Greece: Biggest Protest Yet – Tens Of Thousands Protest Against Greek Austerity, Ask: ‘Thieves, Thieves … Where Did Our Money Go?’

Tens of thousands protest outside Greek parliament (BusinessWeek)

ECB: Having state property means Greece is solvent (Newsday)

Greeks stage huge Athens rally against austerity cuts (BBC News)

Greece For Sale (NPR)

Thousands rally against Greece’s austerity plans (AFP)

Thousands protest against Greek austerity (Financial Times):

Thousands of Greeks protested outside parliament on Sunday against a fresh austerity package agreed in return for the country’s second bail-out in 13 months by the European Union and International Monetary Fund.

“Thieves, thieves … Where did our money go?” the protesters shouted, blowing whistles and waving Greek flags as riot police thickened ranks around the parliament building on Syntagma square in the centre of the capital.

Activists from the “Indignant Citizens” movement – modelled on its Spanish namesake – have camped in tents around the square for more than a week. Organisers said Sunday night’s events were part of a co-ordinated Europe-wide protest against unemployment and austerity.

Frustration over the Socialist government’s halfhearted reform effort has united diverse activists –from unemployed graduates to environmentalists and pensioners – under the umbrella of the new movement.

George Papaconstantinou, finance minister, is due to unveil on Monday a €6.4bn emergency package of tax increases and cuts in allowances aimed at putting this year’s budget back on track.
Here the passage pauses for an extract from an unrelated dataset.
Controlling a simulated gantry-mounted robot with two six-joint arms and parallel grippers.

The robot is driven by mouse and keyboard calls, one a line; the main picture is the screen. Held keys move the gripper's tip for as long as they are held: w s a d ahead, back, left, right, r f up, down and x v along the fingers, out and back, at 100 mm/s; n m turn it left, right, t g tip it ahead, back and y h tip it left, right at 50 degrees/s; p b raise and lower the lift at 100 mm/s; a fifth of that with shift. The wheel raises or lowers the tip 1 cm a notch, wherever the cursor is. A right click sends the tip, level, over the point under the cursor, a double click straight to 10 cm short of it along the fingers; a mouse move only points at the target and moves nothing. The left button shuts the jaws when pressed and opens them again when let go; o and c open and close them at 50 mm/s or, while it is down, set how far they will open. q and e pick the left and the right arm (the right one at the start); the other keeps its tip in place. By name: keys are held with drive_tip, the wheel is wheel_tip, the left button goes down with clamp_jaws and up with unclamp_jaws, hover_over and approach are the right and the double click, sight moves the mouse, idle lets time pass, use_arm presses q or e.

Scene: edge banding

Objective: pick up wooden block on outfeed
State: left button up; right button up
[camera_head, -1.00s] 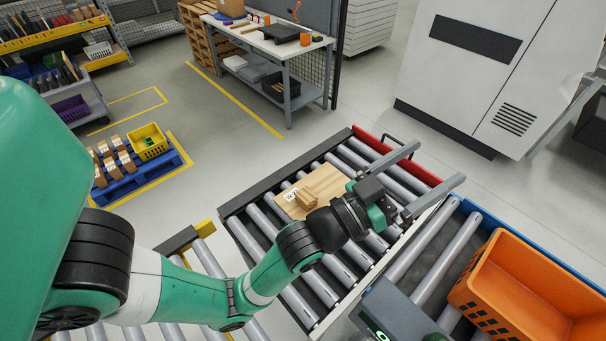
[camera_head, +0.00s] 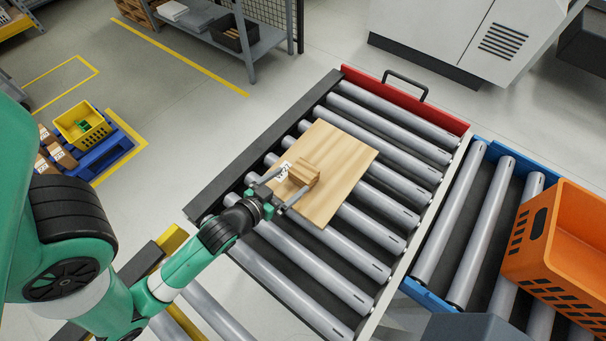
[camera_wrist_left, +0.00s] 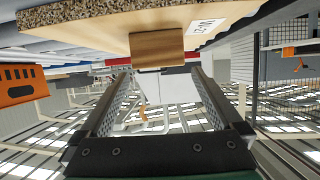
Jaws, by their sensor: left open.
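The wooden block (camera_head: 304,173) is small and light brown. It rests on a flat wooden board (camera_head: 345,160) with a white label, lying on the outfeed rollers. My left gripper (camera_head: 285,187) is open, its two fingers pointing at the block from the near left side. In the left wrist view the block (camera_wrist_left: 157,48) lies just beyond the open fingertips (camera_wrist_left: 161,80), roughly centred between them, with nothing between the fingers. The board's speckled edge (camera_wrist_left: 90,18) also shows there. My right gripper is not in view.
The roller conveyor (camera_head: 375,235) has a red end rail (camera_head: 400,98) at the far side. An orange crate (camera_head: 565,250) stands on the blue-railed conveyor at right. A yellow bin (camera_head: 82,125) sits at the left. The rollers around the board are clear.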

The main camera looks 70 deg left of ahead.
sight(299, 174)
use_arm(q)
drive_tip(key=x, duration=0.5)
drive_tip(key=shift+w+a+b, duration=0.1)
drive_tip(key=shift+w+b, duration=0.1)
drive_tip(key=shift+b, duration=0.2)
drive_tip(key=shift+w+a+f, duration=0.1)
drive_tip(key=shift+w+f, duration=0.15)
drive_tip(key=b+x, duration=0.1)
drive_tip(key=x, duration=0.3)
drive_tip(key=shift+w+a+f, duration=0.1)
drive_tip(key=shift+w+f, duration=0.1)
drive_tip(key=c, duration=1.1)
He will also announce details of a medium-term fiscal and structural reform programme that includes mergers or closures of several hundred outdated state organisations, cuts in allowances for public sector workers and a €50bn privatisation programme intended to part-finance the new EU-IMF bail-out package.

“What went wrong? We need answers right now,”said Rovertos, a volunteer computer technician helping provide wireless internet services at the protest camp.

“The government promised there wouldn’t be any more tough measures but they’re about to announce new taxes and thousands of job cuts,” said Stefanos, a retired civil servant sitting outside a tent.

Banners draped nearby read “Take back the new measures” and “Greece is not for sale” – a reference to the government’s plans to include state property and real estate for tourist development in the privatisation scheme.

Parliament has been the focus of regular marches by trade unionists that have periodically erupted in violence triggered by extreme leftwingers, but the prolonged protest in Syntagma square has raised the stakes for the government as it tries to secure political backing for the latest measures.

High-profile deputies have been increasingly targeted by demonstrators, with opinion polls showing that many Greeks hold politicians responsible for the country’s economic plight.

The Socialists last week accused supporters of Syriza, a small leftwing party, of running a campaign of harassment after protesters threw stones and yoghurt at members of the government attending official events.